La reunificación definitiva castellano-leonesa y, sobre todo, el fin de la Reconquista, a mediados del siglo XIII, supusieron para Galicia una nueva etapa política de marginación con respecto a los grandes ámbitos de poder de la Península. Los monarcas castellanos enviaron a Galicia administradores y autoridades para que les representasen, lo que significó el alejamiento del territorio gallego de la propia autoridad monárquica, que a partir de entonces se ejerció de forma representativa.

Primero fueron los Merinos Mayores de Galicia, con atribuciones administrativas y judiciales, los que impusieron su autoridad sobre los antiguos tenentes. Ya a finales de siglo, durante el gobierno de Alfonso X (1252-1284) se nombraron Adelantados Mayores, con mayor poder y categoría que los anteriores, verdaderos virreyes, designados de entre los miembros de la Alta Nobleza o, incluso, de la propia familia real.

La crisis del siglo XIV afectó de forma particularmente grave a Galicia, a la peste, el hambre y otras calamidades se unieron las repercusiones de los conflictos armados que se estaban produciendo en Castilla.
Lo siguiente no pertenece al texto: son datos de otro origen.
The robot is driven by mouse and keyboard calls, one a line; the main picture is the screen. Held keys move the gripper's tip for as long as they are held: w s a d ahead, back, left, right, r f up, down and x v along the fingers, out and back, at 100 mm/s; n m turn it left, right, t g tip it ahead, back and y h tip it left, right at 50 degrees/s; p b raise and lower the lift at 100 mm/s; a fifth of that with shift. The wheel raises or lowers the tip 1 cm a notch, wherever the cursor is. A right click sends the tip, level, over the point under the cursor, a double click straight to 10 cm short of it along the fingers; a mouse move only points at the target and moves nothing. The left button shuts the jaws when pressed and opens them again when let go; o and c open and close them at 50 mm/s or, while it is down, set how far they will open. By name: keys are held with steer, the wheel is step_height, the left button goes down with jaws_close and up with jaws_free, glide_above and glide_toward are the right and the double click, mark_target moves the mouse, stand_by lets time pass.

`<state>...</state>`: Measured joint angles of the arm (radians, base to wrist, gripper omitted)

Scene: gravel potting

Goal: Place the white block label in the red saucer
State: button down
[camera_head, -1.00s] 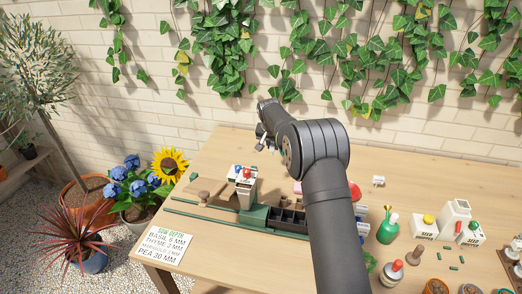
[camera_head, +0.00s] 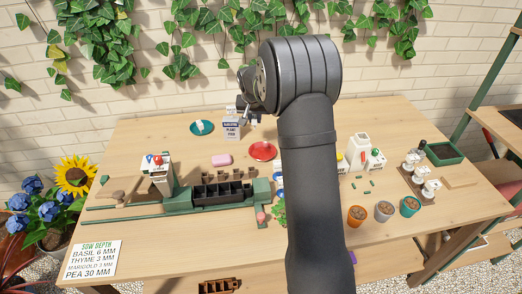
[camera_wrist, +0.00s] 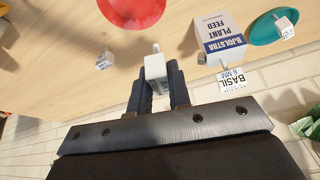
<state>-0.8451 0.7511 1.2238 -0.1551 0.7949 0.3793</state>
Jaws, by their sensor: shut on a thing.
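My gripper (camera_wrist: 158,90) is shut on a white block label (camera_wrist: 155,67) with a small peg on it. In the wrist view the label is between the fingers, above the wooden table; its print is mostly unreadable. The red saucer (camera_wrist: 135,10) is at the top edge of the wrist view, apart from the held label. In the head view the red saucer (camera_head: 262,151) lies empty on the table, just left of my arm. My gripper (camera_head: 246,104) is partly seen there at the far side, and the held label cannot be made out.
A teal saucer (camera_wrist: 260,33) holds another white block (camera_wrist: 284,28). A plant feed box (camera_wrist: 220,36) and a BASIL block (camera_wrist: 232,79) stand near the gripper. Another white block (camera_wrist: 104,61) lies on the table.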

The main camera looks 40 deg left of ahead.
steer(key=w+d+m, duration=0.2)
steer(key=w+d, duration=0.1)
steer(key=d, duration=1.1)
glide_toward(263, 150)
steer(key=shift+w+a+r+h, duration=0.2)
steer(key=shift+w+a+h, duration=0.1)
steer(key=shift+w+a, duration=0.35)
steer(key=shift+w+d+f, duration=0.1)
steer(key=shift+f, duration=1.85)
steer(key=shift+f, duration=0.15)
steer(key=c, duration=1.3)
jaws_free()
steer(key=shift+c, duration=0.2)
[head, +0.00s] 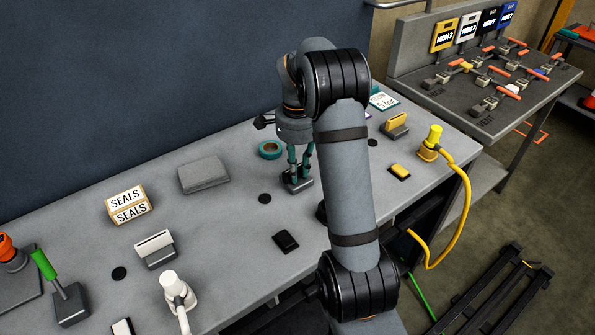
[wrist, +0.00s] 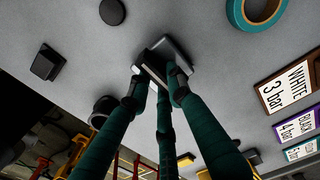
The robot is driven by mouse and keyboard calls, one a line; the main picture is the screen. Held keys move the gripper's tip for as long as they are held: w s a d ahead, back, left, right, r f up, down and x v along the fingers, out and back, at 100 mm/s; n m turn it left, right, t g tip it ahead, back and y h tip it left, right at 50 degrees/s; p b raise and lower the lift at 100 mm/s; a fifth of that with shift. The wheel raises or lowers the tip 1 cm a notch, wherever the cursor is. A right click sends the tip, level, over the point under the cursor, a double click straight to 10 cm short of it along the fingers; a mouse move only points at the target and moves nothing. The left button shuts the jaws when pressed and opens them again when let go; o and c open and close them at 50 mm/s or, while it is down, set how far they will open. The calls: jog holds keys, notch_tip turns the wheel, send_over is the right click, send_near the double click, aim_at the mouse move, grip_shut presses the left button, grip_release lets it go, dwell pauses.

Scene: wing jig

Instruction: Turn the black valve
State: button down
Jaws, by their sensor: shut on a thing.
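The black valve (head: 297,186) stands on the grey bench top, near the middle of the head view. It has a grey block base and a dark upright handle, partly hidden by my fingers. In the wrist view the valve (wrist: 176,50) lies at the fingertips, its square base showing beyond them. My gripper (head: 299,170) points down over the valve with its teal fingers. In the wrist view my gripper (wrist: 160,78) is closed on the dark handle, with fingertips on both sides. How far the handle is turned is hard to tell.
A teal tape roll (head: 270,149) and a grey box (head: 204,174) lie left of the valve. A white valve (head: 155,249) and a SEALS box (head: 128,204) stand further left. A yellow valve (head: 396,125) and a yellow plug (head: 431,142) with cable stand right.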

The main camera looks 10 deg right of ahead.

El triunfo de Enrique II (1369-1379) de Trastámara en 1367, fue ante todo el triunfo de la nobleza que fue premiada con mercedes y prebendas, de forma particular en Galicia. Una serie de casas capitaneadas por determinados magnates con sus caballeros y escuderos, se convirtieron en los elementos nucleares de la nueva sociedad de hidalgos. En su seno predomina la solidaridad que no existe para el conjunto del territorio, pues se trata de un problema de supervivencia. Los grupos se forman compartiendo bienes y hacienda, bajo la tutela de un superior jerárquico que garantizaba, entre otras cosas, la continuidad del sistema.

El hambre de poder de estas casas nobiliarias, su desenfreno en muchos casos, no tuvo contrapeso en la debilidad de la monarquía Trastámara. Una vez terminada la Reconquista, salvo las esporádicas campañas contra Granada, tampoco hubo salida para aquellas fuerzas nobiliarias, que desde sus torres y fortalezas acabaron por generar graves conflictos sociales, cuyo máximo exponente son las llamadas guerras irmandiñas.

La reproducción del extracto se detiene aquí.